* WHAT IS REQUIRED *
Reproduce the listing exactly and skip over any pictures.

====

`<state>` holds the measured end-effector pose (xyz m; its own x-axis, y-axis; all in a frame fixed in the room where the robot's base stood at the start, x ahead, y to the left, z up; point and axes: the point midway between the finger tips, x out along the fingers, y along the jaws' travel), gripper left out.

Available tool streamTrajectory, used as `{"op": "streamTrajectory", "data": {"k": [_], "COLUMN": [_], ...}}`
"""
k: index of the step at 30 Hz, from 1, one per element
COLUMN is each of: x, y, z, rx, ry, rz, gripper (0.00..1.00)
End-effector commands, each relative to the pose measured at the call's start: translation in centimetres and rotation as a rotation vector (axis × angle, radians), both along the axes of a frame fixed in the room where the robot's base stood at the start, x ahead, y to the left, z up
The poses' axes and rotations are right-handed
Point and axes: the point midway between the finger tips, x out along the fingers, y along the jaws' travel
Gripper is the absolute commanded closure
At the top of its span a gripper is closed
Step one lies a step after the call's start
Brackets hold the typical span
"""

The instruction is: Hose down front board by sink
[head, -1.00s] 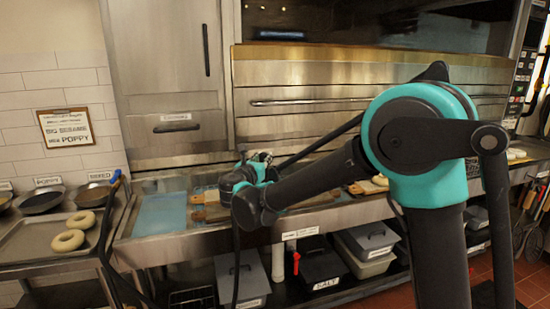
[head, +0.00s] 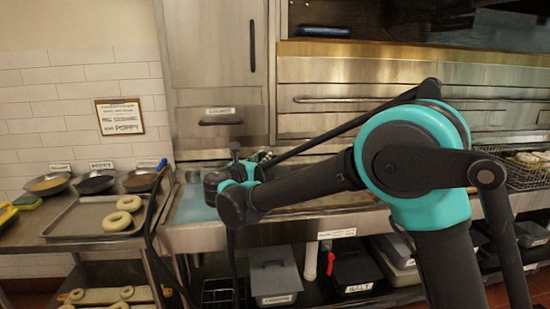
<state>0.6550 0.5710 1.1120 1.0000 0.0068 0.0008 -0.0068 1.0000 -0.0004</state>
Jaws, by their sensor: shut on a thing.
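My gripper (head: 236,172) is over the sink counter, mostly hidden behind my wrist. A dark hose (head: 236,270) hangs from it past the counter front; its held end is hidden, but the gripper appears shut on it. Another stretch of dark hose (head: 150,225) with a blue end piece (head: 161,165) runs down at the counter's left end. The blue-tinted sink basin (head: 190,207) shows left of my gripper. A brown board edge (head: 335,199) shows behind my forearm; most of the board area is hidden, so I cannot tell whether it is wet.
A tray (head: 65,220) with bagels (head: 117,221) and several seed bowls stand on the left table. A lidded grey bin (head: 272,272) and a black salt bin (head: 352,272) are under the counter. A wire basket (head: 525,172) is at right. A steel cabinet stands behind.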

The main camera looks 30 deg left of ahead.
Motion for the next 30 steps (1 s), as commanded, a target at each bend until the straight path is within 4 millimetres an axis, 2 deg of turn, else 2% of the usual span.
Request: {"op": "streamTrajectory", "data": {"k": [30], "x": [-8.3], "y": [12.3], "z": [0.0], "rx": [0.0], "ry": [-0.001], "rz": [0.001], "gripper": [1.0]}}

====

* COMPLETE RESPONSE *
`<state>` holds the measured end-effector pose (xyz m; its own x-axis, y-axis; all in a frame fixed in the room where the robot's base stood at the start, x ahead, y to the left, z up; point and axes: the point midway between the finger tips, x out along the fingers, y along the jaws' travel), gripper left out.

Available tool streamTrajectory, used as `{"op": "streamTrajectory", "data": {"k": [_], "COLUMN": [_], ...}}`
"""
k: index of the step at 30 Hz, from 1, one per element
COLUMN is each of: x, y, z, rx, ry, rz, gripper (0.00..1.00)
End-effector commands, each relative to the pose measured at the call's start: translation in centimetres and rotation as a rotation vector (axis × angle, radians), both along the axes of a frame fixed in the room where the robot's base stood at the start, x ahead, y to the left, z up
The poses' axes and rotations are right-handed
Point and axes: the point midway between the finger tips, x out along the fingers, y along the jaws' travel
Gripper is the absolute commanded closure
At the top of its span a gripper is closed
Step one lies a step after the call's start
Brackets hold the typical span
"""

The instruction is: Hose down front board by sink
[head, -1.00s] 
[head, +0.00s] 
<state>0.6550 0.5710 1.1120 1.0000 0.0068 0.0008 -0.0068 1.0000 -0.0004</state>
Jaws, by their sensor: shut on a thing.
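My gripper (head: 236,172) is over the sink counter, mostly hidden behind my wrist. A dark hose (head: 236,270) hangs from it past the counter front; its held end is hidden, but the gripper appears shut on it. Another stretch of dark hose (head: 150,225) with a blue end piece (head: 161,165) runs down at the counter's left end. The blue-tinted sink basin (head: 190,207) shows left of my gripper. A brown board edge (head: 335,199) shows behind my forearm; most of the board area is hidden, so I cannot tell whether it is wet.
A tray (head: 65,220) with bagels (head: 117,221) and several seed bowls stand on the left table. A lidded grey bin (head: 272,272) and a black salt bin (head: 352,272) are under the counter. A wire basket (head: 525,172) is at right. A steel cabinet stands behind.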

The main camera looks 30 deg left of ahead.
Motion for the next 30 steps (1 s), as commanded, a target at each bend until the straight path is within 4 millimetres an axis, 2 deg of turn, else 2% of the usual span.
Request: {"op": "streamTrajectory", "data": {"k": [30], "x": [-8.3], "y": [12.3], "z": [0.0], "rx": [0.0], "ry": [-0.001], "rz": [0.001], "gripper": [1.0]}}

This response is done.